The Director General of Voice of Nigeria (VON), Mr. Osita Okechukwu, says, President Bola Tinubu, belongs to the one per cent deep pockets strangulating the country’s economy.
He said to this end, the President stands in a good stead to bail the country out of the stranglehold of these unelected individuals wielding enormous influence and posing serious threat to the integrity of the country’s democracy
TheHintsNews reports that the President had during a Nationwide broadcast on Monday said: “The subsidy cost us trillions of Naira yearly. Such a vast sum of money would have been better spent on public transportation, healthcare, schools, housing and even national security. Instead, it was being funnelled into the deep pockets and lavish bank accounts of a select group of individuals.”
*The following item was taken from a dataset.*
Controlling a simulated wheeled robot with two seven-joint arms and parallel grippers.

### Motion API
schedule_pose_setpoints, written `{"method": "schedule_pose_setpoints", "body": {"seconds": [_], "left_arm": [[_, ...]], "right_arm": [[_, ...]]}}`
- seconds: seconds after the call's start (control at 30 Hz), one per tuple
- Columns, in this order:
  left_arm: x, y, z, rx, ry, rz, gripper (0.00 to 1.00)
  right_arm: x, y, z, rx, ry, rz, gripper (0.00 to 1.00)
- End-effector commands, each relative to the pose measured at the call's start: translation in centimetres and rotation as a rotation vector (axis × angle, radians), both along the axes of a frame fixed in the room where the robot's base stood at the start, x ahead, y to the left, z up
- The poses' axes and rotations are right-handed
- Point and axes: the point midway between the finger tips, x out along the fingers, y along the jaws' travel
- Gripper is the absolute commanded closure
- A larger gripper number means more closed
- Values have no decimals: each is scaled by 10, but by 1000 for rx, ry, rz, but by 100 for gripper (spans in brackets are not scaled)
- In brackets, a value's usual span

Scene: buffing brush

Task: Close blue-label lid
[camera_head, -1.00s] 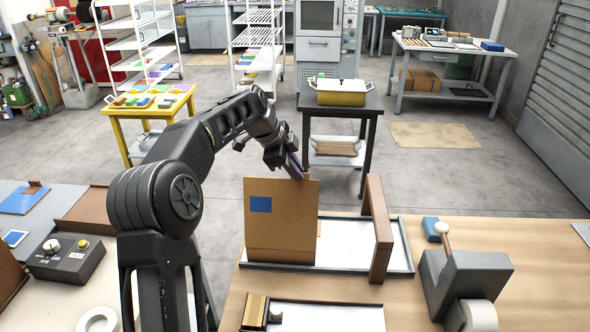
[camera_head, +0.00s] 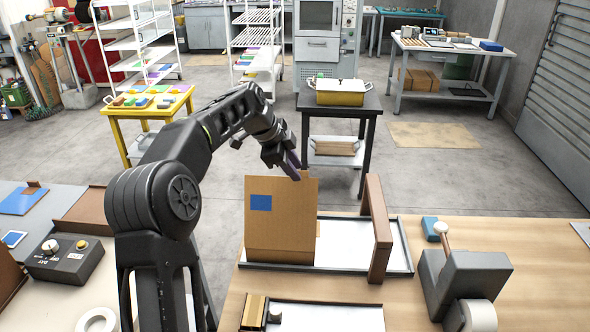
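The brown lid with the blue label (camera_head: 283,220) stands upright, nearly vertical, at the left part of a white tray (camera_head: 345,243) on the wooden table. The blue label (camera_head: 261,203) is on its upper left and faces me. My left gripper (camera_head: 293,168) is at the lid's top edge, towards its right side. Its fingers look close together, but the gap between them is too small to judge, and I cannot tell if they touch the lid. My right gripper is not in view.
A brown upright panel (camera_head: 377,228) stands across the tray, right of the lid. A grey tape dispenser (camera_head: 464,280) is further right. A second tray (camera_head: 335,317) lies in front. A black control box (camera_head: 66,259) is at left.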

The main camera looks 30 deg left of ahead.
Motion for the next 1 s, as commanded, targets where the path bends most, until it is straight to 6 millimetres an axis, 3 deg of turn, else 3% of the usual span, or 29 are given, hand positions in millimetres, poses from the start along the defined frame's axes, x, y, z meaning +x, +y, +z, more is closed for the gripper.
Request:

Okechukwu, a founding member of All Progressives Congress (APC) said the labour unions need to calm down and shelve all plans for strike action in order not to set the country’s fragile democracy ablaze.
The party chieftian in a statement issued Tuesday said while Tinubu could be ranked among the rich class, he was well heeled to wage this Herculean War, which amounts to class suicide for the collective interest of the nation.
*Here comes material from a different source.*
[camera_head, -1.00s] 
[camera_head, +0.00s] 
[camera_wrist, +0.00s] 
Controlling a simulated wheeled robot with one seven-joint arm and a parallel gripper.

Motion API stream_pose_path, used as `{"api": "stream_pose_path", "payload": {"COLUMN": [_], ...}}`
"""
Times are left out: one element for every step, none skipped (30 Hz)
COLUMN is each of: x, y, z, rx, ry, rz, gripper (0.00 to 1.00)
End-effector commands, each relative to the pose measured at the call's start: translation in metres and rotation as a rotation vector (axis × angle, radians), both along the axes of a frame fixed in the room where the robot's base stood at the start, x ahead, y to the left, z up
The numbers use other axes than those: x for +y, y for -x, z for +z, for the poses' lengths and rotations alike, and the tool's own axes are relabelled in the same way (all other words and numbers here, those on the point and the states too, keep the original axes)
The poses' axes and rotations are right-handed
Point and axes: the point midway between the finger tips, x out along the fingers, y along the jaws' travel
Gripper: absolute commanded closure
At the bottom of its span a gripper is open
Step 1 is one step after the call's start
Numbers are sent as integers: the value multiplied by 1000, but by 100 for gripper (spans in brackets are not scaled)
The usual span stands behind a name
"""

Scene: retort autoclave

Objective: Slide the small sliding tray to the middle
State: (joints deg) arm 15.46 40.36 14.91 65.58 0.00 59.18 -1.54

He added: “Labour needs to calm down so as not to set our fragile democracy ablaze, stressing that
“President Tinubu, being one of this 1% deep pockets; going by paradox of history, stands in a good stead to bail us out of the stranglehold of these unelected individuals wielding enormous influence and posing serious threat to the integrity of our democracy.”
He said all Tinubu needs to do is to unbundle the country’s economy from the hands of rent-takers, which the Constitution frowns at.
Okechukwu noted: “There is a national consensus after we lost the Structural Adjustment Programme (SAP) battle of 1986, by all and sundry and all the presidential candidates on the imperative to remove fuel subsidy and reinforce uniform foreign exchange rate.
“To me, the strike may not achieve the desired result of addressing gross inequality in the land, since there is no better alternative to the short-term palliatives on the table, urgently fixing the country’s four refineries and as well as implementation of Buhari regime’s Green Imperative Project, aimed at mechanisation of agriculture nationwide.”
Okechukwu stressed that since regrettably succumbed to the nebulous SAP economic policy, the only viable option left is to collectively and pragmatically join Mr President to recover lost grounds and for him to commit class suicide.